Now, accepting that, and applying that belief to my efforts to comprehend how I can not take my thoughts seriously, that means I can’t take the effect my experiences have had on me seriously.

I can’t do that.  I can’t ignore my experiences.  Every day, every hour, I do something that was completely motivated by the sexual abuse and assaults I’ve survived.  How can I not take that seriously?!  That—that would be letting them win.  Yesterday, I wondered, have I been surviving to only know more pain?  I wondered whether men had already taken the best parts of me.  And I really felt that they had won.  I was dead.

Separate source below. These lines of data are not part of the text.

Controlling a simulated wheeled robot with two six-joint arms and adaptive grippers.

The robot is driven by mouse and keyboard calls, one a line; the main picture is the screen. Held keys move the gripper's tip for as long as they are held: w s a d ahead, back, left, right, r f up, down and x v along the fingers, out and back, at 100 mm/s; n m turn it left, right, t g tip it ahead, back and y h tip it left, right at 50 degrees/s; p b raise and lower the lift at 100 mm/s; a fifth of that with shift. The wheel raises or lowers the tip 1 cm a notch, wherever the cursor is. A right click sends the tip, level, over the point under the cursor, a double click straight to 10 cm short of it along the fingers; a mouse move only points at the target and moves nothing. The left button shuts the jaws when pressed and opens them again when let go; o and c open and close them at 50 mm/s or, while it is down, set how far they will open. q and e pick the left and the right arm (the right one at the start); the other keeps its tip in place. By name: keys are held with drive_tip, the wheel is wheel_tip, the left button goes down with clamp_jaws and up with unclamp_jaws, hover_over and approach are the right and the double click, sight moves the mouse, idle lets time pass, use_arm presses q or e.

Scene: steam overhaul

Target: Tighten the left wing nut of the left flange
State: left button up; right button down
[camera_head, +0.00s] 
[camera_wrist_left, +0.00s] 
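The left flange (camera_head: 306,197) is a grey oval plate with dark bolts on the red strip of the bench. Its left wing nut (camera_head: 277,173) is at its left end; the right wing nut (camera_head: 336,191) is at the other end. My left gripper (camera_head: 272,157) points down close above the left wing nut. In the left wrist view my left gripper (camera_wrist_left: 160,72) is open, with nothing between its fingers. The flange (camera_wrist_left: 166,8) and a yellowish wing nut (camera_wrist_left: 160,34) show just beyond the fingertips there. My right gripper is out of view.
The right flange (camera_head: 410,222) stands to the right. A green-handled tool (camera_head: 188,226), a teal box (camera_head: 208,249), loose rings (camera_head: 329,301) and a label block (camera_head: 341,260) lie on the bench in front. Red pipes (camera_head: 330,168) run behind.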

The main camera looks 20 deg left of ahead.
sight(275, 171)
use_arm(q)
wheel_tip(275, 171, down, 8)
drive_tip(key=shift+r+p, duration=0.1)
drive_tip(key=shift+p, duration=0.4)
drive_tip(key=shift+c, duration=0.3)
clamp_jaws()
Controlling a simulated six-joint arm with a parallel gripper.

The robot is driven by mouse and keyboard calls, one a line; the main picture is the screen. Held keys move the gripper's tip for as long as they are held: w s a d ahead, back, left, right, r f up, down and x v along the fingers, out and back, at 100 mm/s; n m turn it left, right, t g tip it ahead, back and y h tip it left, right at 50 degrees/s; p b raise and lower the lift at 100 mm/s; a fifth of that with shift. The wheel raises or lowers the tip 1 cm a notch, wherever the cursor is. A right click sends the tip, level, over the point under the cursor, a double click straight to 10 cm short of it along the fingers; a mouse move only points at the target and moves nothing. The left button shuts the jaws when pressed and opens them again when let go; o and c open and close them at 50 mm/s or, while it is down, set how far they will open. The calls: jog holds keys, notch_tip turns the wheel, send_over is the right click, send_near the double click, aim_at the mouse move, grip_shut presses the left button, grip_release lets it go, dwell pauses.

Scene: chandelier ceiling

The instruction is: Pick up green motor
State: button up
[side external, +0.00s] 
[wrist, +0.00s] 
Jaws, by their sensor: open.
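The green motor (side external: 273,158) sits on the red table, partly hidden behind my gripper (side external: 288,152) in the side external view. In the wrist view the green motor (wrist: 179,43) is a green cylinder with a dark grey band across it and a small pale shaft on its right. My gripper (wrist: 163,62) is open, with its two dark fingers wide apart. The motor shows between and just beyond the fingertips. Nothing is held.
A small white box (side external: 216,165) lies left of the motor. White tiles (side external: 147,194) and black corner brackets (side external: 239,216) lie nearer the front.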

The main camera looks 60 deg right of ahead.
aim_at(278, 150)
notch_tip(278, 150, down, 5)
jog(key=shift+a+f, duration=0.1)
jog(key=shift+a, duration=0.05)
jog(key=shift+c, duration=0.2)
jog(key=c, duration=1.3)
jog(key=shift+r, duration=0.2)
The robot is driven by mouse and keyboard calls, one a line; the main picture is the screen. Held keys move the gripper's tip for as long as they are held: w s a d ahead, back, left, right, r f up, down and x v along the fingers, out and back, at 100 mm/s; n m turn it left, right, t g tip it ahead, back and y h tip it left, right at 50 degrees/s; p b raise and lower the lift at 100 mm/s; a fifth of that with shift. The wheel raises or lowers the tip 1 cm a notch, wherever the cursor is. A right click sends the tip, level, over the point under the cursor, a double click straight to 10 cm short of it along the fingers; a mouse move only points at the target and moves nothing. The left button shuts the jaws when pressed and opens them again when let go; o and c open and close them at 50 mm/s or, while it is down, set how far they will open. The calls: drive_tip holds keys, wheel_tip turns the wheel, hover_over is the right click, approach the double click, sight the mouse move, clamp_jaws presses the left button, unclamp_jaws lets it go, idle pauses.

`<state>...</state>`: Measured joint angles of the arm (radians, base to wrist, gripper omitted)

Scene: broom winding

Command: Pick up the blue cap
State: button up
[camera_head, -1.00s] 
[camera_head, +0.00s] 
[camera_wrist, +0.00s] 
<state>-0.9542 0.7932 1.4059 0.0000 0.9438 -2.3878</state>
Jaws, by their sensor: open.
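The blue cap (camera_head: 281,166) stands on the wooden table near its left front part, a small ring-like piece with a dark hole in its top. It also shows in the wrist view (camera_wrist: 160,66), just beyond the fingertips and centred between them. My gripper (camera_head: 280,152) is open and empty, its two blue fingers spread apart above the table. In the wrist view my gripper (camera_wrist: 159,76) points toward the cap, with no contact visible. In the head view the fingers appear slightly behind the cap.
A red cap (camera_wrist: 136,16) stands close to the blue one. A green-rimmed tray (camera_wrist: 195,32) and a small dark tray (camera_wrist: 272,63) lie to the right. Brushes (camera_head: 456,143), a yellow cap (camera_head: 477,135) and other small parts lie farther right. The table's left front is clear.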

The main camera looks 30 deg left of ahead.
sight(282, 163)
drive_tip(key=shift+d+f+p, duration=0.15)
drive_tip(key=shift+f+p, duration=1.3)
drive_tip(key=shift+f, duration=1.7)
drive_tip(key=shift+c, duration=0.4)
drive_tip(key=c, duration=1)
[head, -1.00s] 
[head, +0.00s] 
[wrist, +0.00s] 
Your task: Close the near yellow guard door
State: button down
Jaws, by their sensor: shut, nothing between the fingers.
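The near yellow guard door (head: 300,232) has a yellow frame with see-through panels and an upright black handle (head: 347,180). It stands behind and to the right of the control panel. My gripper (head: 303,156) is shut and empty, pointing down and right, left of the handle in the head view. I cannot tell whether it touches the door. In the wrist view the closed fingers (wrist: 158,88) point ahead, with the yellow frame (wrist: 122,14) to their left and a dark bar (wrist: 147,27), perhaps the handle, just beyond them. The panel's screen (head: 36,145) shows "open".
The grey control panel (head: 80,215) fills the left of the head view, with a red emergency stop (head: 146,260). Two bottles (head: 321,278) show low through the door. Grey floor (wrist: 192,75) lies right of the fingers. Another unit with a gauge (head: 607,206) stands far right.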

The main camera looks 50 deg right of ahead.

Today, I can say, with perhaps a clearer mind, that if I stop giving my thoughts the attention and respect they deserve, I’ll once more become a victim.  The Andys each convinced me very thoroughly that my thoughts were not worth attention nor respect, that I wasn’t worth those things .  So, if I don’t give that notice to myself, then I’m internalizing their abuse, thereby hurting myself in deeper ways than they ever could.  I would be setting myself up for another abusive situation.

Like I’ve been doing by acting so irresponsibly lately.  I can now see the last two to three weeks have been as emotionally hectic as they have been because I’ve been hurting myself.  That forces me to consider why I’m trying to hurt myself, but the reasons are so numerous—

No.  It all condenses into one cause: the abuses I’ve endured.  People have hurt me.  How can I not take that seriously?

—That makes me feel a little less afraid right now: I take myself seriously.  It implies I have a sense of self-worth, no?